[Robot control records]
>>>>>

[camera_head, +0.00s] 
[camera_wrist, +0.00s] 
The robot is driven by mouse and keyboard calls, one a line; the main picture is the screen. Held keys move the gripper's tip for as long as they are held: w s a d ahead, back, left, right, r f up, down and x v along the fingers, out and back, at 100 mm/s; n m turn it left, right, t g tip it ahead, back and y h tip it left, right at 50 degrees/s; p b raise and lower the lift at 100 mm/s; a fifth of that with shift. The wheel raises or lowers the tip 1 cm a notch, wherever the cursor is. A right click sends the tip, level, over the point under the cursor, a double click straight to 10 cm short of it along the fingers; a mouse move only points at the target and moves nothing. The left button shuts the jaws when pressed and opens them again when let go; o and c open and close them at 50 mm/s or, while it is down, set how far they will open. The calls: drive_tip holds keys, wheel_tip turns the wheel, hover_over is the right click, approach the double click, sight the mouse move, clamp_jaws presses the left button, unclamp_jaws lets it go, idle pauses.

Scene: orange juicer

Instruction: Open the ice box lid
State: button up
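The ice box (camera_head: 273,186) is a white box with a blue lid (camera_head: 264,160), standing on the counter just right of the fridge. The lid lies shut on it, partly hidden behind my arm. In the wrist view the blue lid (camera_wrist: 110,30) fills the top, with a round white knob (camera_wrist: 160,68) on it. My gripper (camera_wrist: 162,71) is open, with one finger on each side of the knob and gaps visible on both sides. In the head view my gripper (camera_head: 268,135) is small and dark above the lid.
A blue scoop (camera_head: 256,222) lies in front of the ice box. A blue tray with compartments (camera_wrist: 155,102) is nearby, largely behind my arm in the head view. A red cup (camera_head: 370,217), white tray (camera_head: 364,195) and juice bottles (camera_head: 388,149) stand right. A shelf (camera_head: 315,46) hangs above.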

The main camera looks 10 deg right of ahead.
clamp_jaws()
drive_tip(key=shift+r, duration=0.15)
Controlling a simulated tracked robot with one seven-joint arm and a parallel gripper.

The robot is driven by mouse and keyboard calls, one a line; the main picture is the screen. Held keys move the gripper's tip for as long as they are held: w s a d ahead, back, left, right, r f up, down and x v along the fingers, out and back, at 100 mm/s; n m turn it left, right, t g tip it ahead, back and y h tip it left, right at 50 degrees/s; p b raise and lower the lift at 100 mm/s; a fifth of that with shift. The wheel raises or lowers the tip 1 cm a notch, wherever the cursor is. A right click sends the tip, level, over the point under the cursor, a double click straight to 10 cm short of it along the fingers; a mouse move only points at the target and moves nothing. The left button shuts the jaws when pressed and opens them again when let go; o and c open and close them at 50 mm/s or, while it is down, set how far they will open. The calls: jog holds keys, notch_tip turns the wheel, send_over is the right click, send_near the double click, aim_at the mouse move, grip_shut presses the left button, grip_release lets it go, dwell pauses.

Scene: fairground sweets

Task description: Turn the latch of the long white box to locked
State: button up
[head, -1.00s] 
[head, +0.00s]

<<<<<

#### What is asked
Collect each line of the entries that has the word "Scene", copying it in full.

#### Task answer
Scene: orange juicer
Scene: fairground sweets

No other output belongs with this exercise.